• [WHAT YOU WILL DO]: With the images removed, repeat the data below exactly.

★ ★ ★

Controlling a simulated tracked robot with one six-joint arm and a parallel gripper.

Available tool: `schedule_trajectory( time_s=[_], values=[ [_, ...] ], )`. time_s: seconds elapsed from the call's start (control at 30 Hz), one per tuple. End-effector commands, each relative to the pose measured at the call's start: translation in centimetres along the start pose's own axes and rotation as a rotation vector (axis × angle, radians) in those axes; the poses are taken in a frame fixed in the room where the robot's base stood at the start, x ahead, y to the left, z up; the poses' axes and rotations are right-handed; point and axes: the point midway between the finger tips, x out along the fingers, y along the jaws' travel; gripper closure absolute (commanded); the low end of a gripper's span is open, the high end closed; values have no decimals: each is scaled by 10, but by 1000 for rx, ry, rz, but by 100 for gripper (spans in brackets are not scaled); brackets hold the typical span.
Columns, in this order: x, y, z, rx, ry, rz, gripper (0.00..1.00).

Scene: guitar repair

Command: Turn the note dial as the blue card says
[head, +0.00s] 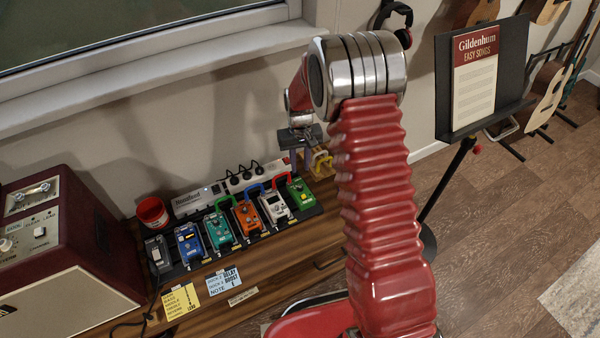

★ ★ ★

• [THE OUTPUT]:
Controlling a simulated tracked robot with one six-joint arm and a parallel gripper.

Available tool: `schedule_trajectory( time_s=[_], values=[ [_, ...] ], )`. time_s: seconds elapsed from the call's start (control at 30 Hz), one per tuple. End-effector commands, each relative to the pose measured at the call's start: translation in centimetres along the start pose's own axes and rotation as a rotation vector (axis × angle, radians) in those axes; the poses are taken in a frame fixed in the room where the robot's base stood at the start, x ahead, y to the left, z up; the poses' axes and rotations are right-handed; point and axes: the point midway between the finger tips, x out along the fingers, y along the jaws' travel; gripper closure absolute (commanded); the low end of a gripper's span is open, the high end closed; values have no decimals: each is scaled by 10, but by 1000 for rx, ry, rz, but by 100 for gripper (spans in brackets are not scaled); brackets hold the typical span.
Columns, in this order: x, y, z, rx, ry, rz, gripper (0.00..1.00).

Scene: guitar repair

Command: Turn the note dial as the blue card says
[head, +0.00s] 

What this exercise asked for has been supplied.